Stories, and Change

Miscellaneous items today, including a few from a couple weeks ago.

  • Oklahoma, insisting the Bible be taught as an historical document, seems intent on mis-educating its children and ill-preparing them for life in the 21st century;
  • How conservative attacks against DEI is the modern-day Jim Crow;
  • More about why Americans think crime is going up, when actually it’s not;
  • Christians in Australia let a child die by preferring prayer over insulin;
  • And how little things change that we don’t always notice: climate change push-alerts; the death of the necktie; how few people answer their phones (and the consequences for polling).

Race to the bottom. How un- and mis-informed can we make our children? And ill-suited for life in the 21st century?

AlterNet, 27 Jun 2024: Oklahoma now requires all public schools to teach from the Bible as a ‘historical’ document

The State of Oklahoma appears to be poised to outdo Louisiana in its effort to inject Christianity into public schools, after a new announcement by the state’s superintendent of public instruction.

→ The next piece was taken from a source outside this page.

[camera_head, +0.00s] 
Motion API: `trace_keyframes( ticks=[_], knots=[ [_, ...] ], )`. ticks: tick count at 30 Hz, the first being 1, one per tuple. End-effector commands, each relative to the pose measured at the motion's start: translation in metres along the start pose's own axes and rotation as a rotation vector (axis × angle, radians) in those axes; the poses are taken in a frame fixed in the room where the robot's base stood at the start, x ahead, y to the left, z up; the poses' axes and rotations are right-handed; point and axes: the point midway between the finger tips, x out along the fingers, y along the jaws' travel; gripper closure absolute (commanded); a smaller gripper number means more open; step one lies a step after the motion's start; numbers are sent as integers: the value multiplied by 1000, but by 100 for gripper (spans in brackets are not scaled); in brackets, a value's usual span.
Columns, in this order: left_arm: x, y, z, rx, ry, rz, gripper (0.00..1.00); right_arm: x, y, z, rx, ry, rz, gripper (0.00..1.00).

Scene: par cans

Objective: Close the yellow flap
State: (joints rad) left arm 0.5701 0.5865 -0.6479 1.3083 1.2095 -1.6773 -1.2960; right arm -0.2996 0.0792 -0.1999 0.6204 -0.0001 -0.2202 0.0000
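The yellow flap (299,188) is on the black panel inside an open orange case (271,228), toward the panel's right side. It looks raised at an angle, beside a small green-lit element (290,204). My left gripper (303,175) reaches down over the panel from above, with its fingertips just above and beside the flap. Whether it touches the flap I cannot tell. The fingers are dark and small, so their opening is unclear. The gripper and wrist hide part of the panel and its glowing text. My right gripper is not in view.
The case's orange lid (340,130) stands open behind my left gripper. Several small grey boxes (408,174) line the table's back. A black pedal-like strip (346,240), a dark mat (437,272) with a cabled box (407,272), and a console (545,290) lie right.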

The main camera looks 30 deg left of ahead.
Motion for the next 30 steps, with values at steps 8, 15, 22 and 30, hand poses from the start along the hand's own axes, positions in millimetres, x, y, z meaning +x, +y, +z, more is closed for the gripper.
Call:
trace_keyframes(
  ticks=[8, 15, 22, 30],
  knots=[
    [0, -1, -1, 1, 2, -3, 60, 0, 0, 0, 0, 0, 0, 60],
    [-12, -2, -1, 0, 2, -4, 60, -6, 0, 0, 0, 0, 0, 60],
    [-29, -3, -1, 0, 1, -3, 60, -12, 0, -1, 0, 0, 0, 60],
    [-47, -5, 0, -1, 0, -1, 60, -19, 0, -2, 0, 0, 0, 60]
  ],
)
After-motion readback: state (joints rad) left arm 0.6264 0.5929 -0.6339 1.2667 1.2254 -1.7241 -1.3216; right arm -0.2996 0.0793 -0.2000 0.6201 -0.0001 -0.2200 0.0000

On Thursday, ABC affiliate KOCO 5 News reported that Oklahoma Superintendent Ryan Walters is now requiring all K-12 public school classrooms keep a copy of the Bible on hand, and to give it the same regard as a history textbook. The new policy is to be implemented “effective immediately.”

Conservatives would suppress many elements of American history, yet would promote an ancient document that in no way can be considered reliable history. They want to tell stories that bind the tribe together, not to tell the truth or prepare students for life in the modern world.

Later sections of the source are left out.